## WHAT TO PRODUCE
State the number of lines that contain the word "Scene", and add nothing else.

** start **

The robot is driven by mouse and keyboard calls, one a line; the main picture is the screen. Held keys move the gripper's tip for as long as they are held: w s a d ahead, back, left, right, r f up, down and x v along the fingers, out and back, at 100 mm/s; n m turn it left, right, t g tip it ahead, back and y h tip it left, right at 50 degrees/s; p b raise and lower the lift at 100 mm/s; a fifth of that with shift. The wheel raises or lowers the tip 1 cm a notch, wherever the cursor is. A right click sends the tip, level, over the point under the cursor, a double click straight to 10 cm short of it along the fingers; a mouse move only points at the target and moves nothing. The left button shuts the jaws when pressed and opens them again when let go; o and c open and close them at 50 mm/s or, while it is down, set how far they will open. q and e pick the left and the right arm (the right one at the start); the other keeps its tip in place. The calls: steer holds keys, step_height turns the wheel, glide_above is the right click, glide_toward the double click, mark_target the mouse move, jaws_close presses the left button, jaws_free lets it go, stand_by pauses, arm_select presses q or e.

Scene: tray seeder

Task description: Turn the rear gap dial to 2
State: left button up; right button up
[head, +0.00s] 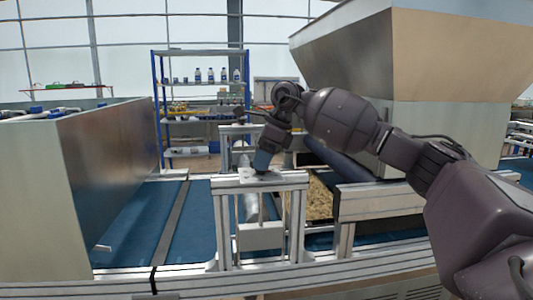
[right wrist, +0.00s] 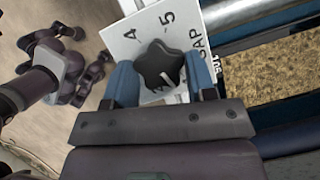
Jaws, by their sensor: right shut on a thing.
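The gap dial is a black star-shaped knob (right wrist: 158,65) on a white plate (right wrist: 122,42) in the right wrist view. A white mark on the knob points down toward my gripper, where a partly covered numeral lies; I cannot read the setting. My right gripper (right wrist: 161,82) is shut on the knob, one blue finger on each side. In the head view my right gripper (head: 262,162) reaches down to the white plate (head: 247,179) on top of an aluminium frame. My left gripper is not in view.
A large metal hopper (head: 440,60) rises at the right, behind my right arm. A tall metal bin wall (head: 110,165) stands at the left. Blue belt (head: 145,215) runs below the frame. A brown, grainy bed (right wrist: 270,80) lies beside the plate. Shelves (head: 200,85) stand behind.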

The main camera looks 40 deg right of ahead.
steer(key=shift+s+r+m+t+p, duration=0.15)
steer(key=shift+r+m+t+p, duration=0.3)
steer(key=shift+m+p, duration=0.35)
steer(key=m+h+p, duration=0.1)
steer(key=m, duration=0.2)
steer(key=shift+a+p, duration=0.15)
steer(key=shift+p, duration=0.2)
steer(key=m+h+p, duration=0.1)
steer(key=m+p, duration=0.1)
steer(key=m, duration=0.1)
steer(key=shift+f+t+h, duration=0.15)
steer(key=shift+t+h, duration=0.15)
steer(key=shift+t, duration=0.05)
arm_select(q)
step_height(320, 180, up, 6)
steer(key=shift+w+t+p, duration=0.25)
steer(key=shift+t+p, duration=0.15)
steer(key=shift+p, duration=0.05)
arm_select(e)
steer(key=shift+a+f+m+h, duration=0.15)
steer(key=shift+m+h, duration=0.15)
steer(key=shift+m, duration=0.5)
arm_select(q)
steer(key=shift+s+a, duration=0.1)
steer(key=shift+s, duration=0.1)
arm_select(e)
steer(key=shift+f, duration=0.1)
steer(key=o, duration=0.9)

** end **
** start **

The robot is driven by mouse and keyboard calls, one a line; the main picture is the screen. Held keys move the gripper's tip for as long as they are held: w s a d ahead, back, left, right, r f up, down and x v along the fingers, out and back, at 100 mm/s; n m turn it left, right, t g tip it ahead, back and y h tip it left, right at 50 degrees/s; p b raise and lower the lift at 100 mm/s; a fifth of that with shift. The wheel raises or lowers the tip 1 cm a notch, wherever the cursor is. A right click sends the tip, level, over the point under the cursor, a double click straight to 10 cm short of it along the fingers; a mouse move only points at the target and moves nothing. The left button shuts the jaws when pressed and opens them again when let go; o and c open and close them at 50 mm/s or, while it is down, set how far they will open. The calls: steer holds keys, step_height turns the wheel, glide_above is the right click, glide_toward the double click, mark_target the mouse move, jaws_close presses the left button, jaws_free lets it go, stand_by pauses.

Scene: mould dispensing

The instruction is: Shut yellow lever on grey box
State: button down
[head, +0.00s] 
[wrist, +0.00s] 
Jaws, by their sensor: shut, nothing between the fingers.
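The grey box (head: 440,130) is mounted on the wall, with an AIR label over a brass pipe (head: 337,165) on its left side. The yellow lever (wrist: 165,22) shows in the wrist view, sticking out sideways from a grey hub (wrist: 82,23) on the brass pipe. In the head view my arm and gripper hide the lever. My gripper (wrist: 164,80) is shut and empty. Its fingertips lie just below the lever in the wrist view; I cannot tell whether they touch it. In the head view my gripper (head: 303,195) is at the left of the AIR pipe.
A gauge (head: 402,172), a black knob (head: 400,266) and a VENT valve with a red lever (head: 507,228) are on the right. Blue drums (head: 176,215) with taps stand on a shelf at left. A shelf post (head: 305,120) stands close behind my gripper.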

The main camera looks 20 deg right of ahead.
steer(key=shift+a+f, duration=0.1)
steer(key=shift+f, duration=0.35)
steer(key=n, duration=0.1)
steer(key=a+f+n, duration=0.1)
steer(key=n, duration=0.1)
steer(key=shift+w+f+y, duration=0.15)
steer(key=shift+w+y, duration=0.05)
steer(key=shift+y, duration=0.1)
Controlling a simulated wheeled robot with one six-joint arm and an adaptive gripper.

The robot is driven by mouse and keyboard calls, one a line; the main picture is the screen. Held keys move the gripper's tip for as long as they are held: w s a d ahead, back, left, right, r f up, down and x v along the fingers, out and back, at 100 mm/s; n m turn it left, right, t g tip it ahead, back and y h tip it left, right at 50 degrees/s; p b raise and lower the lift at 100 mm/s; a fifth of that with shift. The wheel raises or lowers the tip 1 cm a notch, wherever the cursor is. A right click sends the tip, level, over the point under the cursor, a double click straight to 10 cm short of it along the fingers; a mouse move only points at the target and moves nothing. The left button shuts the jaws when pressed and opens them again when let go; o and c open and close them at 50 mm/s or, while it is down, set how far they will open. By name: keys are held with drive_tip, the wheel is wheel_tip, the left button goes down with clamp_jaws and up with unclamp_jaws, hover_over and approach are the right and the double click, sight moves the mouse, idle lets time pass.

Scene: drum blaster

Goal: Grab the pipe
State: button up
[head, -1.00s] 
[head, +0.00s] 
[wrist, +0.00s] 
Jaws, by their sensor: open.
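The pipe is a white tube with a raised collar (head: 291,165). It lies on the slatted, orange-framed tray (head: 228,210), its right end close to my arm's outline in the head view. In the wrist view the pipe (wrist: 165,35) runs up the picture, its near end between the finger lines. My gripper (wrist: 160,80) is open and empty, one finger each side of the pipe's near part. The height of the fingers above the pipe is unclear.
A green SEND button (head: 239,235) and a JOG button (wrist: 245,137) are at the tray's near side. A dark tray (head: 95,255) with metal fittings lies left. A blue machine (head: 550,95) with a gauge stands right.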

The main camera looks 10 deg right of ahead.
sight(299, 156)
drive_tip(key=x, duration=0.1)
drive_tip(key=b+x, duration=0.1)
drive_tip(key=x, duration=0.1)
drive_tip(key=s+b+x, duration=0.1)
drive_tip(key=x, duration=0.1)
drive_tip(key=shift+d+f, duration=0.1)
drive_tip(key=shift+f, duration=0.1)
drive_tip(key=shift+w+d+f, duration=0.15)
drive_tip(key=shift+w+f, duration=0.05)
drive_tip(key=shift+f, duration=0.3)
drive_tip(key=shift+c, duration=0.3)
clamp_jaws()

** end **

## TASK RESPONSE
3